[start SUPPLIED INFORMATION]

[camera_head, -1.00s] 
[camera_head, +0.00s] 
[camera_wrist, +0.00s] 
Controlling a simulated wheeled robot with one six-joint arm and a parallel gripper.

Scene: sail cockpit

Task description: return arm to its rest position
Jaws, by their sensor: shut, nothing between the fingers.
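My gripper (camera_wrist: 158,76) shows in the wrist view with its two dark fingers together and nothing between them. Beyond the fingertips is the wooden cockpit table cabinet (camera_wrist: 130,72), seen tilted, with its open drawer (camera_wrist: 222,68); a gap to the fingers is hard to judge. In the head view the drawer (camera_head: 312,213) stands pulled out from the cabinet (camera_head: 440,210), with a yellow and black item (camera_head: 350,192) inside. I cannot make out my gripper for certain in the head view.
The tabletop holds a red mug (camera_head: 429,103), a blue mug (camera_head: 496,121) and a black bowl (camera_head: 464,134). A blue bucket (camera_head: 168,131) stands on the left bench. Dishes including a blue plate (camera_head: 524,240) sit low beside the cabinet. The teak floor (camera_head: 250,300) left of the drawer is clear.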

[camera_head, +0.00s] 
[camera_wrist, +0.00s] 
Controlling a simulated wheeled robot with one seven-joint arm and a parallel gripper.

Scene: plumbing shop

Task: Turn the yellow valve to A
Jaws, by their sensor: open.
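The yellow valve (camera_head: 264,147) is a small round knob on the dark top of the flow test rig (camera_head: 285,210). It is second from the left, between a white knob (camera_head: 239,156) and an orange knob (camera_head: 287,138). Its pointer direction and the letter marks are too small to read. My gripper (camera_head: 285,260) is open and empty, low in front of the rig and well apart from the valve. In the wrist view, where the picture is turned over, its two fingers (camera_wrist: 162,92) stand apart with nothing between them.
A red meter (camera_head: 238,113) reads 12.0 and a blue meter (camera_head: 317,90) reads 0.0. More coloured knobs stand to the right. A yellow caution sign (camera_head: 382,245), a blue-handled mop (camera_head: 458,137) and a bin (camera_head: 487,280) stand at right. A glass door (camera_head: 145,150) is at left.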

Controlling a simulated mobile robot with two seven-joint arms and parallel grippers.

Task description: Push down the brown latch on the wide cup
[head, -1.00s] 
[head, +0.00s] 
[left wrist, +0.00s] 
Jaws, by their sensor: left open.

[end SUPPLIED INFORMATION]

> EXERCISE DESCRIPTION: Write the listing out again, exactly as shown above.

> ANSWER TO THIS EXERCISE:
[camera_head, -1.00s] 
[camera_head, +0.00s] 
[camera_wrist, +0.00s] 
Controlling a simulated wheeled robot with one six-joint arm and a parallel gripper.

Scene: sail cockpit

Task description: return arm to its rest position
Jaws, by their sensor: shut, nothing between the fingers.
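My gripper (camera_wrist: 158,76) shows in the wrist view with its two dark fingers together and nothing between them. Beyond the fingertips is the wooden cockpit table cabinet (camera_wrist: 130,72), seen tilted, with its open drawer (camera_wrist: 222,68); a gap to the fingers is hard to judge. In the head view the drawer (camera_head: 312,213) stands pulled out from the cabinet (camera_head: 440,210), with a yellow and black item (camera_head: 350,192) inside. I cannot make out my gripper for certain in the head view.
The tabletop holds a red mug (camera_head: 429,103), a blue mug (camera_head: 496,121) and a black bowl (camera_head: 464,134). A blue bucket (camera_head: 168,131) stands on the left bench. Dishes including a blue plate (camera_head: 524,240) sit low beside the cabinet. The teak floor (camera_head: 250,300) left of the drawer is clear.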

[camera_head, +0.00s] 
[camera_wrist, +0.00s] 
Controlling a simulated wheeled robot with one seven-joint arm and a parallel gripper.

Scene: plumbing shop

Task: Turn the yellow valve to A
Jaws, by their sensor: open.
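The yellow valve (camera_head: 264,147) is a small round knob on the dark top of the flow test rig (camera_head: 285,210). It is second from the left, between a white knob (camera_head: 239,156) and an orange knob (camera_head: 287,138). Its pointer direction and the letter marks are too small to read. My gripper (camera_head: 285,260) is open and empty, low in front of the rig and well apart from the valve. In the wrist view, where the picture is turned over, its two fingers (camera_wrist: 162,92) stand apart with nothing between them.
A red meter (camera_head: 238,113) reads 12.0 and a blue meter (camera_head: 317,90) reads 0.0. More coloured knobs stand to the right. A yellow caution sign (camera_head: 382,245), a blue-handled mop (camera_head: 458,137) and a bin (camera_head: 487,280) stand at right. A glass door (camera_head: 145,150) is at left.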

Controlling a simulated mobile robot with two seven-joint arms and parallel grippers.

Task description: Push down the brown latch on the wide cup
[head, -1.00s] 
[head, +0.00s] 
[left wrist, +0.00s] 
Jaws, by their sensor: left open.

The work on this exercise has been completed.